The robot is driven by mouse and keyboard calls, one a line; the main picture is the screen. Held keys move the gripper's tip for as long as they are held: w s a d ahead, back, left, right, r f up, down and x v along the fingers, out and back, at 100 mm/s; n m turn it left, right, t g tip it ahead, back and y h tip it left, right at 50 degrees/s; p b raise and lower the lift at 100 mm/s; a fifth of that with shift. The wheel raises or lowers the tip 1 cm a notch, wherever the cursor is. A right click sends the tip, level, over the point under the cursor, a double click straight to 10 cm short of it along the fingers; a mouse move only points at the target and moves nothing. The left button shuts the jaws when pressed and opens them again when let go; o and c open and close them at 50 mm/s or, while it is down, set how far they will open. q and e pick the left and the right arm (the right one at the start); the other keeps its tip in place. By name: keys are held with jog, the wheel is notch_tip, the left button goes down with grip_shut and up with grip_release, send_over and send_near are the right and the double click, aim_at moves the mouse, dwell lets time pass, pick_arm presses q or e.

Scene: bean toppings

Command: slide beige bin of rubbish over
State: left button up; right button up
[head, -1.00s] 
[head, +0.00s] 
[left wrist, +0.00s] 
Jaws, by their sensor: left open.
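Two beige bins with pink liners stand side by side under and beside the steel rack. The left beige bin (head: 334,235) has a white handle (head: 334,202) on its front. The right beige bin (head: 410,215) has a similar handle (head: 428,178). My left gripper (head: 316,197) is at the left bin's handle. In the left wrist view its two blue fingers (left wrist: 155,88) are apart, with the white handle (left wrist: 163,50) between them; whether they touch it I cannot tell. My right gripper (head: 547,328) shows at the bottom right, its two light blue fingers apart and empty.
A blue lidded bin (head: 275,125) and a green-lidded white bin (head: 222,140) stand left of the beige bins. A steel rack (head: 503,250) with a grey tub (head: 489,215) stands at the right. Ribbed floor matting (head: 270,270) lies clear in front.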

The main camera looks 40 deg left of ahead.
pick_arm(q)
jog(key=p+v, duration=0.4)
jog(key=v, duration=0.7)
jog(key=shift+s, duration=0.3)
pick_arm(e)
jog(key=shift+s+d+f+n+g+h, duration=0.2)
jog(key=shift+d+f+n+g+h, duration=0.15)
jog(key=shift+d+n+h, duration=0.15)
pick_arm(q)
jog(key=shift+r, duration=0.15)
■ ■ ■ ■ ■ ■ ■
_Objective_: Only the lines from the one that contains "[head, +0.00s]" to the end of the data should be output, exactly as they appear.

_Solution to this task_:
[head, +0.00s] 
[left wrist, +0.00s] 
Jaws, by their sensor: left open.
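Two beige bins with pink liners stand side by side under and beside the steel rack. The left beige bin (head: 334,235) has a white handle (head: 334,202) on its front. The right beige bin (head: 410,215) has a similar handle (head: 428,178). My left gripper (head: 316,197) is at the left bin's handle. In the left wrist view its two blue fingers (left wrist: 155,88) are apart, with the white handle (left wrist: 163,50) between them; whether they touch it I cannot tell. My right gripper (head: 547,328) shows at the bottom right, its two light blue fingers apart and empty.
A blue lidded bin (head: 275,125) and a green-lidded white bin (head: 222,140) stand left of the beige bins. A steel rack (head: 503,250) with a grey tub (head: 489,215) stands at the right. Ribbed floor matting (head: 270,270) lies clear in front.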

The main camera looks 40 deg left of ahead.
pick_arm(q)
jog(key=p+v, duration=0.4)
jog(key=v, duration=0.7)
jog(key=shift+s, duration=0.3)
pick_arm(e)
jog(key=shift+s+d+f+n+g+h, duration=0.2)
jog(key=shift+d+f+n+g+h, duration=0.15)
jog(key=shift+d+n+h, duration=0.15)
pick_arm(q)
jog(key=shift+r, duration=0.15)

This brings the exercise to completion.